┌──

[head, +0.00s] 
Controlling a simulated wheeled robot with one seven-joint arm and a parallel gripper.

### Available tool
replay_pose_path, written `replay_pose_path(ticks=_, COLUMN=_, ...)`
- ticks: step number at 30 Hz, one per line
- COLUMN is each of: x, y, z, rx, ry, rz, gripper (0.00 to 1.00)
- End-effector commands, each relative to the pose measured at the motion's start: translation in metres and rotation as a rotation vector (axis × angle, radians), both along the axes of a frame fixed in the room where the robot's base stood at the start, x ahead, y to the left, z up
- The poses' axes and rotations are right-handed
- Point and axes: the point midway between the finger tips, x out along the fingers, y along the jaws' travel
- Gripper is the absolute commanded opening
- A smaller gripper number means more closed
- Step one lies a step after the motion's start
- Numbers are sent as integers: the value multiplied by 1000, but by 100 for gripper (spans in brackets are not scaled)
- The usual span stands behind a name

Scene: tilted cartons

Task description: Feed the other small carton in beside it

└──

Write out exactly the lines from the line holding "- The usual span stands behind a name" through the last line of the data, and nothing besides those lines.

- The usual span stands behind a name

Scene: tilted cartons

Task description: Feed the other small carton in beside it

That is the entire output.